#### Task:
Copy the records below exactly, omitting any pictures they contain.
——
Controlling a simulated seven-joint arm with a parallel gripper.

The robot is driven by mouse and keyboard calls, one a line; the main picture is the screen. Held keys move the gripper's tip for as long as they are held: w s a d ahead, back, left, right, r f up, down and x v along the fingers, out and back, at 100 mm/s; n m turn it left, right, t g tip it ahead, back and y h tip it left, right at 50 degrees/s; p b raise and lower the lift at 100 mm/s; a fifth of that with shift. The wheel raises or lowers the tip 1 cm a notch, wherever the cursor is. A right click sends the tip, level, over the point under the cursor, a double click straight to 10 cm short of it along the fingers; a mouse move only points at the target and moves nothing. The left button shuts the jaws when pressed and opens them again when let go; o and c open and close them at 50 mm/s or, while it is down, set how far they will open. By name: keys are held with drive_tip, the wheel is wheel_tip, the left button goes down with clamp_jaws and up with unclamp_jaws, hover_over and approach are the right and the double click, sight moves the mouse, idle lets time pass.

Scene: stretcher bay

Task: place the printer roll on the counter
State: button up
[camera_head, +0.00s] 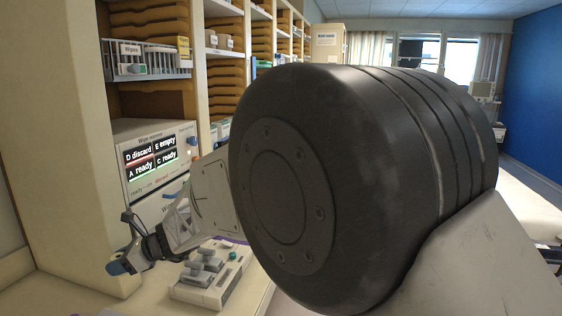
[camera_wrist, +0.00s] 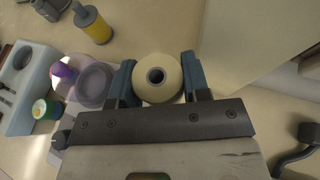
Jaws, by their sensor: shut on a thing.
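The printer roll, a cream ring with a dark core (camera_wrist: 157,95), sits between the two blue-grey fingers of my gripper (camera_wrist: 160,72) in the wrist view. The fingers are shut on its two sides. In the head view my gripper (camera_head: 122,262) is at the lower left, near the counter (camera_head: 140,300); I cannot make out the roll there. The beige counter top (camera_wrist: 150,32) shows under and beyond the roll in the wrist view. I cannot tell whether the roll touches it.
A grey-white device with levers (camera_head: 205,280) stands right of my gripper. A machine with a status screen (camera_head: 152,158) is behind. In the wrist view, a yellow bottle (camera_wrist: 95,25), a grey round dish (camera_wrist: 95,82) and a pale rack (camera_wrist: 28,80) are left; a pale panel (camera_wrist: 255,45) is right.

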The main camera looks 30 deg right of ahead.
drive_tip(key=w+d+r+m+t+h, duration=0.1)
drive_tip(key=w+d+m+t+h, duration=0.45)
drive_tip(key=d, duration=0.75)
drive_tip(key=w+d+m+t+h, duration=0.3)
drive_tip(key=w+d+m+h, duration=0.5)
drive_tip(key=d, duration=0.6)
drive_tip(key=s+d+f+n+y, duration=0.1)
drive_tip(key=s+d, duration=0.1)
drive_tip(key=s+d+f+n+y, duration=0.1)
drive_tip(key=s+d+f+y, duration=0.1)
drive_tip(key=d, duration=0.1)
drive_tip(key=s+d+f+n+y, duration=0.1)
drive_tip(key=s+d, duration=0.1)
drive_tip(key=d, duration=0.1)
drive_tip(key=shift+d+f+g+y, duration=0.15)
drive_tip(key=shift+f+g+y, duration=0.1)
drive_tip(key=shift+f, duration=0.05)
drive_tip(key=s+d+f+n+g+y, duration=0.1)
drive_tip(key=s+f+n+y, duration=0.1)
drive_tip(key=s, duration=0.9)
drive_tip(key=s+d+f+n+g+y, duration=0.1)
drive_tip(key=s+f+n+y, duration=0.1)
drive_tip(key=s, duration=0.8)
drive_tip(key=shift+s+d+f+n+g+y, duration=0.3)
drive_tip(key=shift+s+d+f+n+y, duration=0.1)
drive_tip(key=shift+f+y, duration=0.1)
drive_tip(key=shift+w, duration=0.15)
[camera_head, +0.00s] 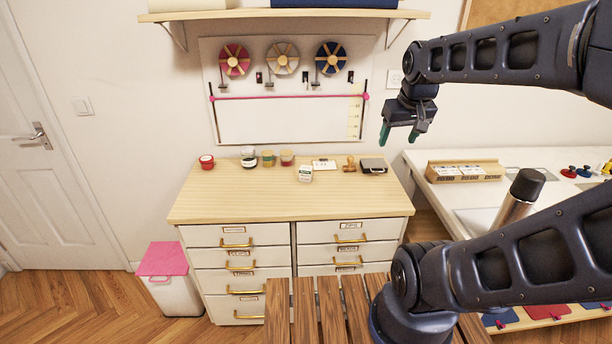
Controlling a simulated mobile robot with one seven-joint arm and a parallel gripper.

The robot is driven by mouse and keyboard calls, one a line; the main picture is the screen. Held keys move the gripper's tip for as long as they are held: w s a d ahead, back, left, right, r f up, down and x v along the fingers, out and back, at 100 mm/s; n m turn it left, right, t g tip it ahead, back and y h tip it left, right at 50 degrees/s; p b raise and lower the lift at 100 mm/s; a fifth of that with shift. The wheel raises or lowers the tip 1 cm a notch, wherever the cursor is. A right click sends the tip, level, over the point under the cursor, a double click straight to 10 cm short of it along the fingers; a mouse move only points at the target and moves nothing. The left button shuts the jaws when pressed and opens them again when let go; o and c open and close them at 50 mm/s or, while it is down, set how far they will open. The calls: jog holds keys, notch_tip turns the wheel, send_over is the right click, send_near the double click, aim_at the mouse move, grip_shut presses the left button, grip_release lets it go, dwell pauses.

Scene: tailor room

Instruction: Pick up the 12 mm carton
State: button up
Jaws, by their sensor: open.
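A small white carton (305,174) with dark print stands near the back of the wooden dresser top (240,205). Its print is too small to read, so I cannot tell if it is the 12 mm one. White labelled items (472,170) lie in a wooden tray (434,176) on the right table; their print is unreadable too. My gripper (400,135) is open and empty, with green fingertips pointing down. It hangs in the air in front of the wall, up and to the right of the carton.
A red tin (207,162), several jars (249,162), a white card (324,164), a wooden stamp (350,164) and a black box (374,166) line the dresser's back. Its front half is clear. A wall board (280,120) with ribbon reels hangs behind.

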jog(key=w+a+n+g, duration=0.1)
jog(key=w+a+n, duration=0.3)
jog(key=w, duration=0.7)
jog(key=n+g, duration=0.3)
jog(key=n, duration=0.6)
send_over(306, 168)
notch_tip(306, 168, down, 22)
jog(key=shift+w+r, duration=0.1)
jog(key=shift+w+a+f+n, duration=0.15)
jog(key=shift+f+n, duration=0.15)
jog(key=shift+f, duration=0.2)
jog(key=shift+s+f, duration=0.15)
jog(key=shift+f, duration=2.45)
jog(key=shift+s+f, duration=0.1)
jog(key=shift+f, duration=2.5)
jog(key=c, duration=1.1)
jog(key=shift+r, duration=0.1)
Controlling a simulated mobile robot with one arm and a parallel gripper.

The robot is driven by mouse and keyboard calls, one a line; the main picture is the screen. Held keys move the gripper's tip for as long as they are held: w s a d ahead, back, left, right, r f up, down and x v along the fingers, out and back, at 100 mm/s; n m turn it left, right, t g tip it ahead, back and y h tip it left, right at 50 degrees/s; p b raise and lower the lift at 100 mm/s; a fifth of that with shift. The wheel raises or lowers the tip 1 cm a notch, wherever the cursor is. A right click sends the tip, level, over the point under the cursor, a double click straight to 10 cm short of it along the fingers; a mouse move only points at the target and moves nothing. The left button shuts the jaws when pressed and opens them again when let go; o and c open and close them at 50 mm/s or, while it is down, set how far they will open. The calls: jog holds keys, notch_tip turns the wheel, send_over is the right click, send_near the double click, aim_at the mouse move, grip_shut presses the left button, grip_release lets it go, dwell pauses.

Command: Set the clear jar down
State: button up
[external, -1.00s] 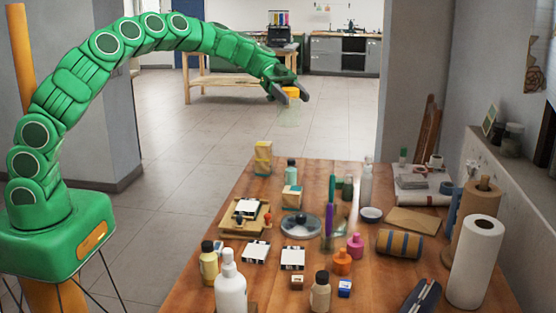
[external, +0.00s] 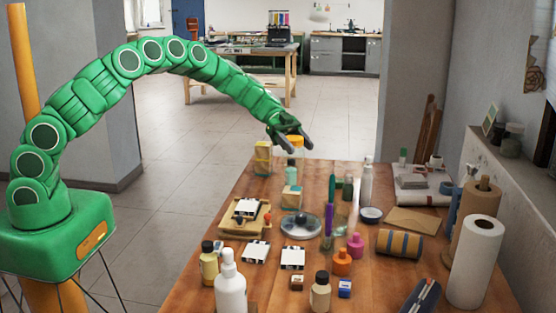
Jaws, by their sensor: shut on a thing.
——
#### Final result:
Controlling a simulated seven-joint arm with a parallel gripper.

The robot is driven by mouse and keyboard calls, one a line; the main picture is the screen. Held keys move the gripper's tip for as long as they are held: w s a d ahead, back, left, right, r f up, down and x v along the fingers, out and back, at 100 mm/s; n m turn it left, right, t g tip it ahead, back and y h tip it left, right at 50 degrees/s; p b raise and lower the lift at 100 mm/s; a fifth of that with shift. The wheel raises or lowers the tip 1 cm a notch, wherever the cursor is. A right click sends the tip, level, over the point under the cursor, a double click straight to 10 cm short of it along the fingers; a mouse move only points at the target and moves nothing. The left button shuts the jaws when pressed and opens them again when let go; o and c open and close them at 50 mm/s or, while it is down, set how far they will open. By name: keys are held with drive_tip, the wheel is wheel_tip, the left button goes down with clamp_jaws and up with unclamp_jaws, hover_over and approach are the right and the double click, sight moves the mouse, idle lets time pass.

Scene: stretcher bay

Task: place the printer roll on the counter
State: button up
[camera_head, +0.00s] 
[camera_wrist, +0.00s] 
Jaws, by their sensor: shut on a thing.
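The printer roll, a cream ring with a dark core (camera_wrist: 157,95), sits between the two blue-grey fingers of my gripper (camera_wrist: 160,72) in the wrist view. The fingers are shut on its two sides. In the head view my gripper (camera_head: 122,262) is at the lower left, near the counter (camera_head: 140,300); I cannot make out the roll there. The beige counter top (camera_wrist: 150,32) shows under and beyond the roll in the wrist view. I cannot tell whether the roll touches it.
A grey-white device with levers (camera_head: 205,280) stands right of my gripper. A machine with a status screen (camera_head: 152,158) is behind. In the wrist view, a yellow bottle (camera_wrist: 95,25), a grey round dish (camera_wrist: 95,82) and a pale rack (camera_wrist: 28,80) are left; a pale panel (camera_wrist: 255,45) is right.

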The main camera looks 30 deg right of ahead.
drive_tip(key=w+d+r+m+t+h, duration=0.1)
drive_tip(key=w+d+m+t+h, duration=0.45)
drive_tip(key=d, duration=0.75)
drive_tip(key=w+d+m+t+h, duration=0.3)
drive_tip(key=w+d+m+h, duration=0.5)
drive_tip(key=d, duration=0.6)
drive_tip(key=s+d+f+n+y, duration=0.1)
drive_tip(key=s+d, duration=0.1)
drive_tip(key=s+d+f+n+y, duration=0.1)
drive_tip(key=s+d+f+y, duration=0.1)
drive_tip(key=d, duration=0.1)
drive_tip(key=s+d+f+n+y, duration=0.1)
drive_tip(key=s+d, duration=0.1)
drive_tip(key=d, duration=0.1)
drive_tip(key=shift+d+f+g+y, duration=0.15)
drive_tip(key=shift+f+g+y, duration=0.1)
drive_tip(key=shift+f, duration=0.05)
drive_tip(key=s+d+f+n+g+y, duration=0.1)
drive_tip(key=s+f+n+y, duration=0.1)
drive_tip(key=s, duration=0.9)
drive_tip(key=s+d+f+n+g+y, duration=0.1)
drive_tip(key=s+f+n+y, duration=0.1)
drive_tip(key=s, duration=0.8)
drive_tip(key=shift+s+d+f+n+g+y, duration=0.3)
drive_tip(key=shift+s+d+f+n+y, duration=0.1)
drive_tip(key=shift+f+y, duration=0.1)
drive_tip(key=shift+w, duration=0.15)
[camera_head, +0.00s] 
Controlling a simulated mobile robot with one seven-joint arm and a parallel gripper.

The robot is driven by mouse and keyboard calls, one a line; the main picture is the screen. Held keys move the gripper's tip for as long as they are held: w s a d ahead, back, left, right, r f up, down and x v along the fingers, out and back, at 100 mm/s; n m turn it left, right, t g tip it ahead, back and y h tip it left, right at 50 degrees/s; p b raise and lower the lift at 100 mm/s; a fifth of that with shift. The wheel raises or lowers the tip 1 cm a notch, wherever the cursor is. A right click sends the tip, level, over the point under the cursor, a double click straight to 10 cm short of it along the fingers; a mouse move only points at the target and moves nothing. The left button shuts the jaws when pressed and opens them again when let go; o and c open and close them at 50 mm/s or, while it is down, set how far they will open. The calls: jog holds keys, notch_tip turns the wheel, send_over is the right click, send_near the double click, aim_at the mouse move, grip_shut presses the left button, grip_release lets it go, dwell pauses.

Scene: tailor room

Instruction: Pick up the 12 mm carton
State: button up
Jaws, by their sensor: open.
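A small white carton (305,174) with dark print stands near the back of the wooden dresser top (240,205). Its print is too small to read, so I cannot tell if it is the 12 mm one. White labelled items (472,170) lie in a wooden tray (434,176) on the right table; their print is unreadable too. My gripper (400,135) is open and empty, with green fingertips pointing down. It hangs in the air in front of the wall, up and to the right of the carton.
A red tin (207,162), several jars (249,162), a white card (324,164), a wooden stamp (350,164) and a black box (374,166) line the dresser's back. Its front half is clear. A wall board (280,120) with ribbon reels hangs behind.

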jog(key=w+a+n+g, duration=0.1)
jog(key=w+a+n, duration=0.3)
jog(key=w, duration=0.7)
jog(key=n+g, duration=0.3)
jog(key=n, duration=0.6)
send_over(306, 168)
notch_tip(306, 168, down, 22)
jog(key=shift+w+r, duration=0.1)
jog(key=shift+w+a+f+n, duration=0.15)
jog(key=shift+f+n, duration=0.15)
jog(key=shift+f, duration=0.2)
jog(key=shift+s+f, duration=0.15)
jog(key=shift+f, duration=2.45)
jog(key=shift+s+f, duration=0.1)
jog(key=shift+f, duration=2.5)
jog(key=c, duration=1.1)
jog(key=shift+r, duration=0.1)
Controlling a simulated mobile robot with one arm and a parallel gripper.

The robot is driven by mouse and keyboard calls, one a line; the main picture is the screen. Held keys move the gripper's tip for as long as they are held: w s a d ahead, back, left, right, r f up, down and x v along the fingers, out and back, at 100 mm/s; n m turn it left, right, t g tip it ahead, back and y h tip it left, right at 50 degrees/s; p b raise and lower the lift at 100 mm/s; a fifth of that with shift. The wheel raises or lowers the tip 1 cm a notch, wherever the cursor is. A right click sends the tip, level, over the point under the cursor, a double click straight to 10 cm short of it along the fingers; a mouse move only points at the target and moves nothing. The left button shuts the jaws when pressed and opens them again when let go; o and c open and close them at 50 mm/s or, while it is down, set how far they will open. The calls: jog holds keys, notch_tip turns the wheel, send_over is the right click, send_near the double click, aim_at the mouse move, grip_shut presses the left button, grip_release lets it go, dwell pauses.

Command: Set the clear jar down
State: button up
[external, -1.00s] 
[external, +0.00s] 
Jaws, by their sensor: shut on a thing.

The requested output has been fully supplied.